Despite being a period of policy productivity, especially compared to the Morrison government’s lack of policy ambition, the Gillard years are remembered by some in Labor and the electorate as an era of acrimony and instability. But on climate, that instability hasn’t changed.

Morrison is headed to Glasgow next week, and so far can’t even commit to a net zero by 2050 target, the bare minimum to save face with allies like the United Kingdom and United States, because his own joint party room won’t agree. Any deal he reaches will likely come with billions in concessions to the Nationals and could include major subsidies to fossil fuel exports which go against the spirit of emissions reduction.

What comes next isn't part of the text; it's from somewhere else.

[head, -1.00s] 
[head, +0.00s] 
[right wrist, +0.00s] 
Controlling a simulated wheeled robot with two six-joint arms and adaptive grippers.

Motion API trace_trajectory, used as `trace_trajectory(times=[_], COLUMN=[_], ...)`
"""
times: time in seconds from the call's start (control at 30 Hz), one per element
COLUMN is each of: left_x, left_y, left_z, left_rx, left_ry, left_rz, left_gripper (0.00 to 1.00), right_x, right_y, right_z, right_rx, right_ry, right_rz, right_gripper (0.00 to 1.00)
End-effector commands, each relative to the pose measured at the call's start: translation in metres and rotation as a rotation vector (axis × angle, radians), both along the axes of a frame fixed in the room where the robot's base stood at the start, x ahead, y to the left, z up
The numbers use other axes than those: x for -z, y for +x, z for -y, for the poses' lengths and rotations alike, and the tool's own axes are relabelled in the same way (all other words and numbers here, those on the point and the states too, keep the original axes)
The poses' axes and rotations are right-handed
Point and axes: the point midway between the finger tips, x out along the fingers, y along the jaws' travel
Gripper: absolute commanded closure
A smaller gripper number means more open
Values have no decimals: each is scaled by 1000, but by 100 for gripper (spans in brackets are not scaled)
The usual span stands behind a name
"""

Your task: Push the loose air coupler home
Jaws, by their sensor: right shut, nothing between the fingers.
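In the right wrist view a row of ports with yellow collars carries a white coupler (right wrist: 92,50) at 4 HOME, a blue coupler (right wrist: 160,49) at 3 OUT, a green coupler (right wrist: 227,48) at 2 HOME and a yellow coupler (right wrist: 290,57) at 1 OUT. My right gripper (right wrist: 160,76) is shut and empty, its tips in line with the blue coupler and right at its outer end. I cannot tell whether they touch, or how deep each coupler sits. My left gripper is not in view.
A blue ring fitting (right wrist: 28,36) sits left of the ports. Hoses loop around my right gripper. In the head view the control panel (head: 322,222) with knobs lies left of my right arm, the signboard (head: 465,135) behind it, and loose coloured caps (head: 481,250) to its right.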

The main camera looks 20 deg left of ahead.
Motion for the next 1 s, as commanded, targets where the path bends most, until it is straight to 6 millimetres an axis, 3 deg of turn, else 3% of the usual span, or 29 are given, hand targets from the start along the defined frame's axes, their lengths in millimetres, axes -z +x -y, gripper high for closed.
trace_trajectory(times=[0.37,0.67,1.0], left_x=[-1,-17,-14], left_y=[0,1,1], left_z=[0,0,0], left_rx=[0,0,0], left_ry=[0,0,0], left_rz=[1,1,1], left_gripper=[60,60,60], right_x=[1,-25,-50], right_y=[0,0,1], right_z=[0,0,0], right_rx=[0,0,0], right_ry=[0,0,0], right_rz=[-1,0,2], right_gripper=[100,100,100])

Even before a deal is reached, Bandt says the damage has been done by the decision, essentially made for Morrison by Nationals Leader Barnaby Joyce, not to improve on Australia’s 2030 emissions target. The capture of Parliament by the fossil fuel sector, whose influence is particularly strong among the Nats, has disfigured Australia’s debate on climate.

“We’ve got major parties, Liberal, Labor and National that all take coal and gas donations. Australia has effectively become a petro-state with Russia and Saudi, because politicians have been captured by the coal and gas lobbies.”

The only way Australia’s time as an international climate pariah can end is by removing the Liberals from office, Bandt says. Here, Labor and the Greens agree. And if the only way to do that is through a minority government, Albanese might have to hold his nose and reconsider his promise that Labor will only govern in its own right.

Correction: a previous version of this article said Adam Bandt won the Greens’ first lower house seat. He is the Greens’ second lower house MP.